Beauty builds in-jokes such as a Barbified version of the "little swans" variation from Swan Lake and some too-obvious vignettes, like jump-roping Elinor Harrison telling her trainer (Sean Donovan, portraying all the male roles) that she'll stop taking laxatives when she reaches 100 pounds. Some parts of Beauty, which still seems to be in development, are underchoreographed. But seeing the work with a live audience was a revelation. Gasps and sighs around me conveyed that the facts of the soul-killing self-appraisal that has become part and parcel of the beauty trade are not all common knowledge. And the gentle, paradisiacal women's culture seen in the revival of Comfort's 1998 Underground River on the same program is only part of the antidote.
Over in the Ted Shawn Theatre, the Norwegian company Carte Blanche was making its US debut with two pieces by Israeli choreographer Sharon Eyal, who is currently the house choreographer of the Batsheva Dance Company. The six white-powdered women in Killer Pig are mincing on high tiptoe, too, but their resemblance to Barbie ends there. To Ori Lichtik's harsh sound mix of slapping machinery, the women in slashed and wrapped white bathing suits resemble multiples of the Svedka vodka robot girl. They hunch their shoulders and splay their fingers in faux and glossy Bob Fosse jazz diagonals and grab their legs up next to their ears like soldiers hoisting fixed bayonets. It's creepy, dreary stuff, a dystopia you want to escape sooner than later. Carte Blanche's dancers are phenomenal though, with tiny Jennifer Dubreuil Houthemann collapsing into a taut bridge on her hands without a trace of preparation, Caroline Eckly bending back her arm as if brandishing an invisible riding crop, and Camilla Spidsøe Cohen performing balletic moves that seem locked to the floor with iron rivets.
Killer Pig is apparently no anomaly. Created as a Carte Blanche commission in 2009, it shared the program with Eyal's Love, a piece she created for Batsheva in 2003 and which was performed by that troupe at the Pillow in 2004. Love is costumed in black instead of white and the ensemble is co-ed, but the obsessive language is the same — all clenched fists and krumping pelvises, led by the remarkable Guro Rimeslatten.

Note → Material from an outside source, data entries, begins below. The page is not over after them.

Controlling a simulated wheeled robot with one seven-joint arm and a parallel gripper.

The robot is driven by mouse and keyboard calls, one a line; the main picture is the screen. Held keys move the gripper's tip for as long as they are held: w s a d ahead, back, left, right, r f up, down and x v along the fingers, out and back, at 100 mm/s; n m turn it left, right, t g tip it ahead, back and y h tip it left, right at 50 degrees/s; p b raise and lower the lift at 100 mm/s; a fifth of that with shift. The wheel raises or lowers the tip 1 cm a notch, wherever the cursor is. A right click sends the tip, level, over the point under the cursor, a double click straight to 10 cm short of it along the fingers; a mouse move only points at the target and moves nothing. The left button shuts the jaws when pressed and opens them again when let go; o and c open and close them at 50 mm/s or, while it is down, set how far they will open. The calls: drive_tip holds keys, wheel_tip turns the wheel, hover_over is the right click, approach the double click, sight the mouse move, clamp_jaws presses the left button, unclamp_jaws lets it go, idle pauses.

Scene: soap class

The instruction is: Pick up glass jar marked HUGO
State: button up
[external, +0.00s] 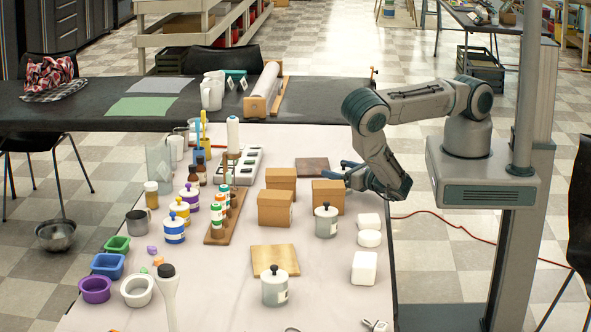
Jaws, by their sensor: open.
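Two pale glass jars with dark knobbed lids stand on the white-covered table. One glass jar (326,222) is right of the middle, in front of a cardboard box. The other glass jar (274,289) is nearer the front, by a wooden board. Both carry small labels, but the writing is too small to read, so I cannot tell which is marked HUGO. My gripper (346,175) is open at the table's right side, its fingers pointing left. In the picture it is just above the right cardboard box, behind the first jar. I see nothing held in it.
Cardboard boxes (276,208) stand left of my gripper. White soap blocks (364,268) line the right edge. A wooden rack (216,236) of small bottles, several colored jars (174,229) and bowls (95,289) fill the left. The wooden board (274,259) lies flat mid-table.

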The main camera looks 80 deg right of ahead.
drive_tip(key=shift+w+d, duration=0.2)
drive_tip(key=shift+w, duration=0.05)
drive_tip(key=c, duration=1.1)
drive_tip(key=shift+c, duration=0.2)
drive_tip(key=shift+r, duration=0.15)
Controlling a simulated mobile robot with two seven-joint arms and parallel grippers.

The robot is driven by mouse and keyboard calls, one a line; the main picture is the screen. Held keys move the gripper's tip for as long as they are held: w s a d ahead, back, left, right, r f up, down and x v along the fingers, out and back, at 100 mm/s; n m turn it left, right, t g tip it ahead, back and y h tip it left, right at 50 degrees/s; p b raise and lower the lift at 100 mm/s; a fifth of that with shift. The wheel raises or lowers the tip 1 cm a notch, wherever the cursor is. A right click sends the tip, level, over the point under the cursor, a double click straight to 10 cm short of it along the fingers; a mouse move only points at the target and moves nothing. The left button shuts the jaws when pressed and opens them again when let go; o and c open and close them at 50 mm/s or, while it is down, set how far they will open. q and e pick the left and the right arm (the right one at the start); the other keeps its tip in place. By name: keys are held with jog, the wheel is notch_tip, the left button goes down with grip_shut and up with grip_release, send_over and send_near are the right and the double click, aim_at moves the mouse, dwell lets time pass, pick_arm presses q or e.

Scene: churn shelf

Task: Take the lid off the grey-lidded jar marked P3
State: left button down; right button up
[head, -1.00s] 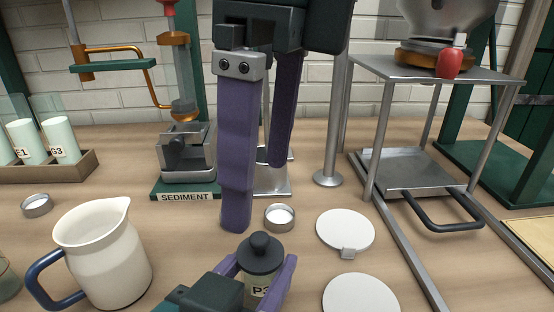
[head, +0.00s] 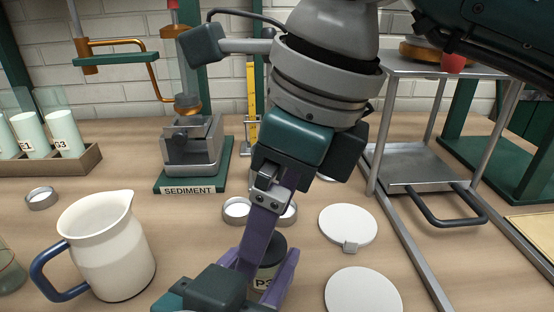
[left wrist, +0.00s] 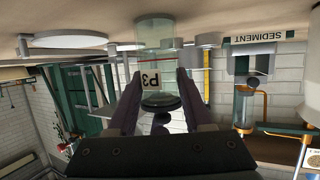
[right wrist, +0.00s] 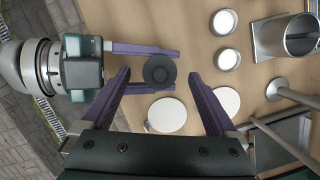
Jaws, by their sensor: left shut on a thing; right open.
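The jar marked P3 (head: 266,282) stands low in the middle of the head view. Its dark grey lid (right wrist: 159,70), with a round knob, is on it. My left gripper (head: 264,270) is shut on the jar's body, below the lid; the left wrist view shows the clear jar (left wrist: 157,60) inverted between the purple fingers. My right gripper (right wrist: 160,74) is open above the jar, one finger to each side of the lid in the right wrist view. I see no contact with the lid there. In the head view a right finger hides part of the lid.
A cream jug (head: 110,250) stands left of the jar. Two white discs (head: 348,224) (head: 363,293) lie to its right, and small metal dishes (head: 237,210) lie behind it. A metal stand (head: 408,165) is at the right, a SEDIMENT stand (head: 190,184) at the back left.

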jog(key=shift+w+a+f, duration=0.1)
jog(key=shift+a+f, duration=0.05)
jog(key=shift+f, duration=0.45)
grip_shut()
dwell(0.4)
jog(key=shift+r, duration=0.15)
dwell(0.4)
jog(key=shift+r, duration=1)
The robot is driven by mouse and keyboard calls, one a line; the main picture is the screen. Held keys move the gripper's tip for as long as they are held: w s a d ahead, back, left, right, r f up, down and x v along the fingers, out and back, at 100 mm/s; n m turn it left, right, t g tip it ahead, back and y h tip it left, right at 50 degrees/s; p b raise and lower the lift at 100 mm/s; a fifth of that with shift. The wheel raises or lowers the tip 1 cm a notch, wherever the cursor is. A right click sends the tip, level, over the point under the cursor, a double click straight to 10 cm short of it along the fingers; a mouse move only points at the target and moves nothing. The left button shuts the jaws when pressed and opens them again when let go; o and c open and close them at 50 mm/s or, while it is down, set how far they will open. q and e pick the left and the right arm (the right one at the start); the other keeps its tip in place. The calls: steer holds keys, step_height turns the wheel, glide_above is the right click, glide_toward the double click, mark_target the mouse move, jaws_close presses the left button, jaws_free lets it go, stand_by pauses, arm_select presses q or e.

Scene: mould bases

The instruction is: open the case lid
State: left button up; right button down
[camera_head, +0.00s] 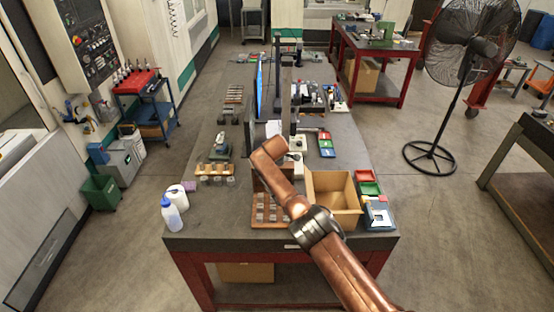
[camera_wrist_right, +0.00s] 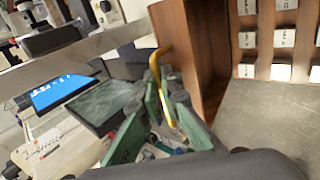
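The wooden case (camera_head: 258,217) lies near the front edge of the table, with several metal blocks in its compartments. Its brown wooden panel, apparently the lid, stands raised in the right wrist view (camera_wrist_right: 183,40), beside the rows of pale blocks. A curved yellow handle (camera_wrist_right: 163,86) shows next to that panel. My right gripper (camera_wrist_right: 168,92) has its fingertips on either side of the handle, with a visible gap; firm contact cannot be made out. In the head view my copper right arm hides the gripper and part of the case. My left gripper is out of view.
An open cardboard box (camera_head: 334,197) stands right of the case, beside red and green bins (camera_head: 368,183). A white bottle (camera_head: 172,215) is at the front left corner. A monitor (camera_head: 259,92) stands farther back. Bare tabletop lies left of the case.

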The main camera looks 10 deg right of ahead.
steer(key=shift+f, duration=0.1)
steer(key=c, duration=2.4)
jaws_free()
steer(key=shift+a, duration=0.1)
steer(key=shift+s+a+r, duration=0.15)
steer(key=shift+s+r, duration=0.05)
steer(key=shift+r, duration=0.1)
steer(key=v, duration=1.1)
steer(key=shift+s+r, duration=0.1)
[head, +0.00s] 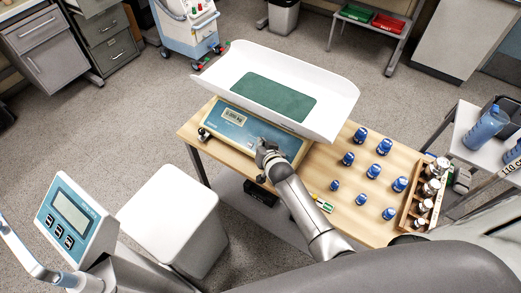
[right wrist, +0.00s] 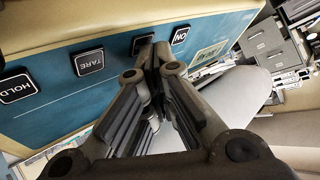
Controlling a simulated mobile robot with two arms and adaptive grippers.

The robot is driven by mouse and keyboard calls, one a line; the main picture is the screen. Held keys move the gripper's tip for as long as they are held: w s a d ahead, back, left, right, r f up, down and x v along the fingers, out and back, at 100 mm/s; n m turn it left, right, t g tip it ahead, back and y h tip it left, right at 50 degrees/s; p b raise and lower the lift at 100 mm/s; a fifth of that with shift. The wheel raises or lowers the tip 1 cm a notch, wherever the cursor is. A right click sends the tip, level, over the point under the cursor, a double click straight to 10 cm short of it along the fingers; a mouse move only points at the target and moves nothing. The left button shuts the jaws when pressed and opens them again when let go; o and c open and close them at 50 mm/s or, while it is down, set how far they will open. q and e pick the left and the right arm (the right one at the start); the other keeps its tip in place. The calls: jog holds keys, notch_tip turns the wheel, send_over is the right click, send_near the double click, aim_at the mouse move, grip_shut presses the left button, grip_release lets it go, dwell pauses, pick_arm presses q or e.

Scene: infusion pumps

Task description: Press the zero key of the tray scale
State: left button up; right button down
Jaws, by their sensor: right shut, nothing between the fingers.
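The tray scale has a white tray (head: 340,95) with a green mat and a blue front panel (head: 228,130) with a small display (head: 235,116). My right gripper (head: 265,152) is shut and empty at the panel, right of the display. In the right wrist view, its fingertips (right wrist: 155,60) are in front of a dark key (right wrist: 142,42) whose label is hidden. The TARE key (right wrist: 90,62) and HOLD key (right wrist: 17,87) lie to the left, the ON key (right wrist: 180,36) to the right. I cannot tell whether the fingertips touch the key.
The wooden table (head: 345,205) bears several blue-capped vials (head: 373,171) and a wooden rack (head: 427,200) of bottles on the right. A second scale display (head: 70,220) and a white box-shaped seat (head: 170,215) stand on the left.

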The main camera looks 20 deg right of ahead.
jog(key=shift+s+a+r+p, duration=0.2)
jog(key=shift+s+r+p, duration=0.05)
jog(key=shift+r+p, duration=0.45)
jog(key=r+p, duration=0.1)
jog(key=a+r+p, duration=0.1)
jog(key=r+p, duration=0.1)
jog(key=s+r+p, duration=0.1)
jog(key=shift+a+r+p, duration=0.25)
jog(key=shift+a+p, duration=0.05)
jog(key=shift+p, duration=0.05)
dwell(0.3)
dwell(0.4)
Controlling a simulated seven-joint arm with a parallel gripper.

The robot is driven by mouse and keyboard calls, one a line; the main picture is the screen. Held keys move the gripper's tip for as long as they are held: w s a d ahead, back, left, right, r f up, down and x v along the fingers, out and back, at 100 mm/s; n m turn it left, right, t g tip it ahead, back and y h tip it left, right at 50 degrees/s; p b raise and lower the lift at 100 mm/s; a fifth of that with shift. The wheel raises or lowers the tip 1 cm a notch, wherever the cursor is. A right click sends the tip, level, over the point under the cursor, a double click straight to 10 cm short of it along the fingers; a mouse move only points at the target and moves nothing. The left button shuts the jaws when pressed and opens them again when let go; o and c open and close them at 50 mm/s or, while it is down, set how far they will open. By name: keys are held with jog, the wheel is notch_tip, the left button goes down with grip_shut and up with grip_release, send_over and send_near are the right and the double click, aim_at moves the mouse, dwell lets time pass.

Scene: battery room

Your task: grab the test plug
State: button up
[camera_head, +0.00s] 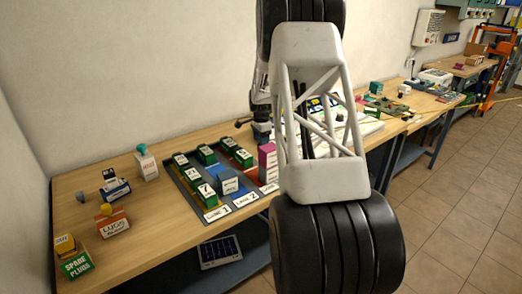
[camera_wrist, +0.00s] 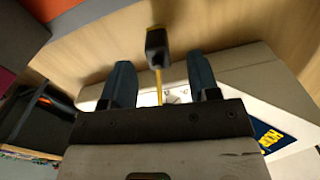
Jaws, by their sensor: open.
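In the wrist view, a black piece with a yellow edge and a thin yellow stem (camera_wrist: 156,47) stands in line with the gap between my fingers. It looks like the test plug, but no label shows on it. My gripper (camera_wrist: 161,80) is open, with one dark blue finger on each side of the yellow stem. I cannot tell how far the piece is from the fingertips, and neither finger visibly touches it. In the head view my arm hides most of this area, and I cannot make out the plug there.
A pale panel (camera_wrist: 245,72) lies under the fingers, with a blue and yellow label (camera_wrist: 270,137) at right. The wooden bench (camera_head: 150,218) holds a sorting tray (camera_head: 184,183) with labelled boxes, a LUGS box (camera_head: 113,226) and a SPARE PLUGS box (camera_head: 76,265).

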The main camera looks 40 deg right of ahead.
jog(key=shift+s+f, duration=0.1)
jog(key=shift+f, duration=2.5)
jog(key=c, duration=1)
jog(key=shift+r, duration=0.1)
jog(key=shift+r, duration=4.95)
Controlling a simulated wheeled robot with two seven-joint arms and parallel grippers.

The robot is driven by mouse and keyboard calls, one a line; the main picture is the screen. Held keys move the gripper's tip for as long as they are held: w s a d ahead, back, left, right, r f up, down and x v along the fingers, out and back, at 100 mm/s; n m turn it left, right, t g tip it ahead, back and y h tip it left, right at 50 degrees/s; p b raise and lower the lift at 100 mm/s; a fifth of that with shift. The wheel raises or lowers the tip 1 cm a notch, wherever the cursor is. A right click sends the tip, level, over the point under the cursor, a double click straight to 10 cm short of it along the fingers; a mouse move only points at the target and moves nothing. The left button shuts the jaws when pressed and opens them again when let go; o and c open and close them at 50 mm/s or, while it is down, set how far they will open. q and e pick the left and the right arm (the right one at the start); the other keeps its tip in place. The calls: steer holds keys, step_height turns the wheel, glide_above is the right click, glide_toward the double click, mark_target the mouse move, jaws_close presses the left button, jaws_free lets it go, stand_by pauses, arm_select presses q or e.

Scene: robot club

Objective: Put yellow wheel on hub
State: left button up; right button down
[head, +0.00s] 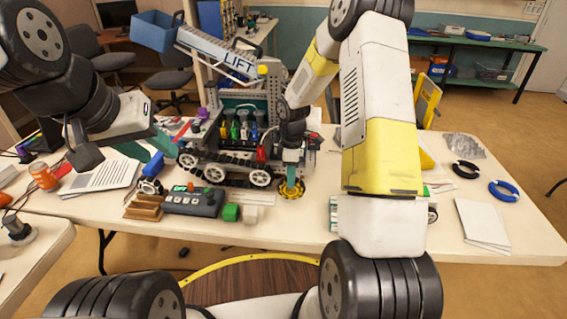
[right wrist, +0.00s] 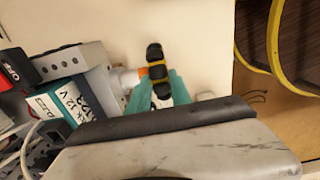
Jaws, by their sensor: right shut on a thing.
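The yellow wheel (head: 291,189), with a black tread, is in my right gripper (head: 291,168), low in front of the tracked robot (head: 235,165) on the table. In the right wrist view the wheel (right wrist: 155,70) shows edge-on between the teal fingertips (right wrist: 158,88). A pale cylinder with an orange end (right wrist: 130,76), which looks like the hub, is just left of the wheel; I cannot tell whether they touch.
A teal 12 V battery (right wrist: 68,103) is beside the right gripper.

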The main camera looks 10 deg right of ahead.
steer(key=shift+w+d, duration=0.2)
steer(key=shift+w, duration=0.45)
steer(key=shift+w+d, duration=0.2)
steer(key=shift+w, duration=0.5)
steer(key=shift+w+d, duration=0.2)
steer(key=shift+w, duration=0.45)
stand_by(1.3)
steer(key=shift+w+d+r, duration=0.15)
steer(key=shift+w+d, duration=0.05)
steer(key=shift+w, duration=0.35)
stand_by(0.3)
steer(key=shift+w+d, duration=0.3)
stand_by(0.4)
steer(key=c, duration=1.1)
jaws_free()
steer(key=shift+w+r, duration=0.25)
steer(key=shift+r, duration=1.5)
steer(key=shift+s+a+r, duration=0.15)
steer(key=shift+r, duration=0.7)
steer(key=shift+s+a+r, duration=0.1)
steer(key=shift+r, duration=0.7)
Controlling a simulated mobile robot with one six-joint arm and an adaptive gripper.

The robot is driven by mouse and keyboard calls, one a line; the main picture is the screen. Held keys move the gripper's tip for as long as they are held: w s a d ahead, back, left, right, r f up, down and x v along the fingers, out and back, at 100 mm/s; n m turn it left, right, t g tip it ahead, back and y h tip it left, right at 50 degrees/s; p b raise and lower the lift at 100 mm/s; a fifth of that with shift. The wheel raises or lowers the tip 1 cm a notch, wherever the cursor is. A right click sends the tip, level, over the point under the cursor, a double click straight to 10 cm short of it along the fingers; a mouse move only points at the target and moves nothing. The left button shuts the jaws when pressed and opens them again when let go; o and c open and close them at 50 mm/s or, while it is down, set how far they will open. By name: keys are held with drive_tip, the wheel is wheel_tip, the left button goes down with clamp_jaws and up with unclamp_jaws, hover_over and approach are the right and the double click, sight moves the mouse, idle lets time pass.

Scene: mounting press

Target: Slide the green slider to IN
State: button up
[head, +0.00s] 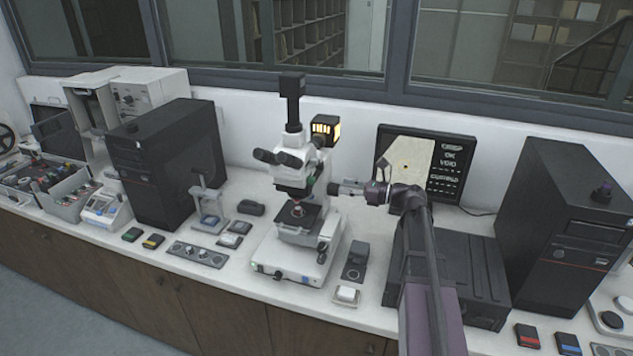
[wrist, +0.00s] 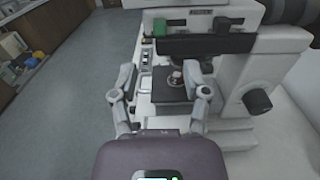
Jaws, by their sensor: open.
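The white microscope (head: 293,177) stands on the bench in the middle of the head view. The green slider appears to be the small green block (wrist: 170,26) on the microscope, at the top of the wrist view, above the left part of a dark bar. I cannot make out the slider in the head view. My gripper (wrist: 161,72) is open, with its two fingers apart and nothing held between them. In the head view my gripper (head: 338,188) is just right of the microscope's upper body. The slider lies beyond the fingertips in the wrist view; contact is not seen.
The microscope stage (head: 298,221) lies below my gripper's height. A dark monitor (head: 448,165) stands behind my arm. A black box (head: 470,275) and a black computer tower (head: 560,220) stand to the right.

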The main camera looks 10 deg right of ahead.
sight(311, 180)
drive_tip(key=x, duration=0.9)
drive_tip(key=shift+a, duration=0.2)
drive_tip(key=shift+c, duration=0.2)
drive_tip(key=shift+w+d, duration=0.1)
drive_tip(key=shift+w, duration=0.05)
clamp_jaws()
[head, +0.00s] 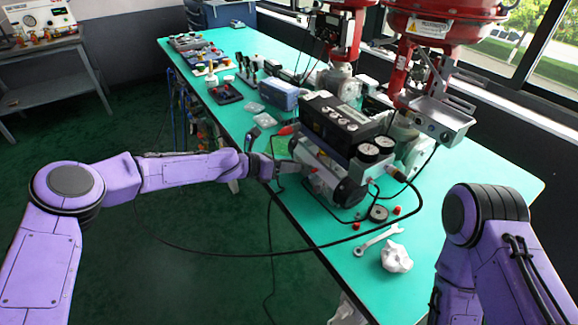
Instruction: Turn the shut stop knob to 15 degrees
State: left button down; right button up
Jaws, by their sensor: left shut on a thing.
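The valve positioner (335,122) is a black-topped grey box on the green table, with two round gauges (369,152) on its near right corner. My left gripper (299,167) reaches in from the left to the positioner's lower left side, and its jaws are shut on a small part there. This is at the place of the shut stop knob, which the fingers mostly hide; I cannot read its angle. A small red spot shows just beside the fingertips. My right arm shows at the lower right, but its gripper is out of view.
Black cables loop in front of the positioner. Red valve actuators (440,22) stand behind. A blue box (280,95) stands farther left.

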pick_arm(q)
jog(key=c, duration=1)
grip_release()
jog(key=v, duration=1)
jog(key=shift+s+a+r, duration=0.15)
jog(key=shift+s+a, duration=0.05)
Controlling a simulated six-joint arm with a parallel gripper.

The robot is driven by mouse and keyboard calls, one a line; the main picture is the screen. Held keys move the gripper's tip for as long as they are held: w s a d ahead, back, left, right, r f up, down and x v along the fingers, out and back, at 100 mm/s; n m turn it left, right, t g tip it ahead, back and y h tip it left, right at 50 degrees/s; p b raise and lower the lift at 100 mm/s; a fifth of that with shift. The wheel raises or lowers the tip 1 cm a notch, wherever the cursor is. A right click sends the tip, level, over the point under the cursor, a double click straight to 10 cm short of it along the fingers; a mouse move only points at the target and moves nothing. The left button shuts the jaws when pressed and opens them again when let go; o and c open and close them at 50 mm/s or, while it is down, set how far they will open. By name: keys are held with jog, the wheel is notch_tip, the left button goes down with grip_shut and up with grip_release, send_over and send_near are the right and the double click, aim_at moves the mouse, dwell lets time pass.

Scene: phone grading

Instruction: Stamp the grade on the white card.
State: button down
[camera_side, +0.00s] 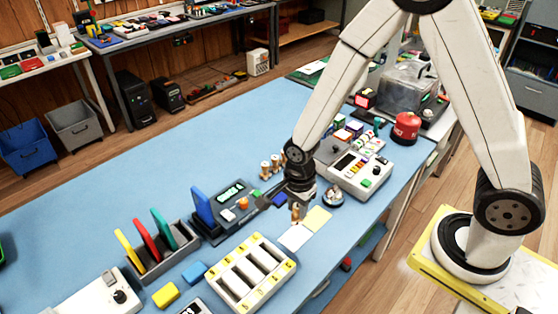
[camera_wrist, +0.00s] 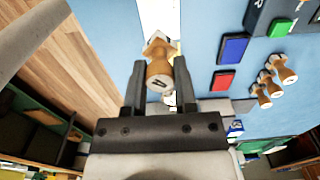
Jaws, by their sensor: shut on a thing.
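My gripper (camera_side: 294,203) is shut on a wooden stamp (camera_side: 295,214), a turned, light-brown handle. In the wrist view the stamp (camera_wrist: 158,72) sits between the two dark fingers of my gripper (camera_wrist: 159,82), with a dark mark on its end. The white card (camera_side: 295,237) lies flat on the blue table, just below the stamp in the side view. It also shows as a white strip (camera_wrist: 159,14) at the top of the wrist view. I cannot tell whether the stamp touches it.
Several similar wooden stamps (camera_wrist: 269,89) stand apart from my gripper. A white slotted tray (camera_side: 250,276) is at the front, and a dark device with a blue phone-like slab (camera_side: 202,206) is to the left. A grey-white button console (camera_side: 357,171) stands behind right. Blue table (camera_side: 110,205) is clear at left.

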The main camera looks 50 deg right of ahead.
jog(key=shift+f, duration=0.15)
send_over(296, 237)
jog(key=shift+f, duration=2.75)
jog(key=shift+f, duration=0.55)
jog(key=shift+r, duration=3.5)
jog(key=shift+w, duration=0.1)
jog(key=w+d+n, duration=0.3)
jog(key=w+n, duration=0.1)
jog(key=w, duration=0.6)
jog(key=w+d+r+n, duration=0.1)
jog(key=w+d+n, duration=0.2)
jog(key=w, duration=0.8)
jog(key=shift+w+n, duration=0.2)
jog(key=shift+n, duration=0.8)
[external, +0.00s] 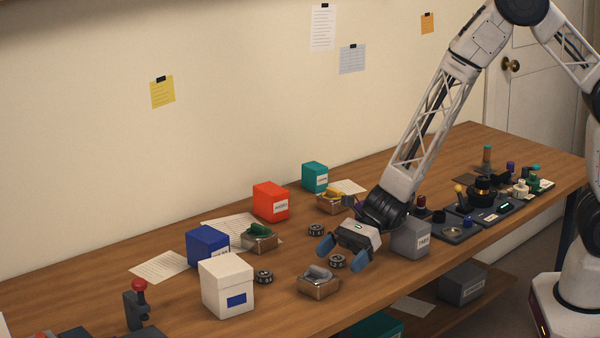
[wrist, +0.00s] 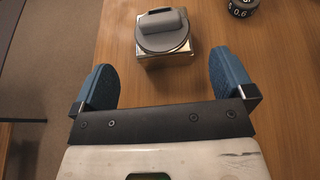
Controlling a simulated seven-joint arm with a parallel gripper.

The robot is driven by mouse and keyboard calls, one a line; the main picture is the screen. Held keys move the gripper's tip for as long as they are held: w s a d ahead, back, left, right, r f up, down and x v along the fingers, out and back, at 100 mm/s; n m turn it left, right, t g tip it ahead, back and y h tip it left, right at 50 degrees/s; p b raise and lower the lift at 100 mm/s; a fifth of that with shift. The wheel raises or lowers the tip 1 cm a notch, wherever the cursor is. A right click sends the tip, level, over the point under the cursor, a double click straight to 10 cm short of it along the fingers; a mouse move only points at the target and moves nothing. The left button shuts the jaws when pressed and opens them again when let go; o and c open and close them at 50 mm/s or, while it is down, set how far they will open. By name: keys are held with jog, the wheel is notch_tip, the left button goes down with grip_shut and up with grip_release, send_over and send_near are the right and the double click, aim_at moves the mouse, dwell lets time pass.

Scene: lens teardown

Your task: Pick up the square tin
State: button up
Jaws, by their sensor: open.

Eyal's choreography speaks the language of industrial pistons and interchangeable parts, and despite the digital techno in the Euro-pop sound mix, it inhabits a mechanical rather than silicon world. When the dancers face each other in Love, you never believe they are seeing each other. If Eyal is a feminist, it is because her message is equal opportunity: Objectify Thyself.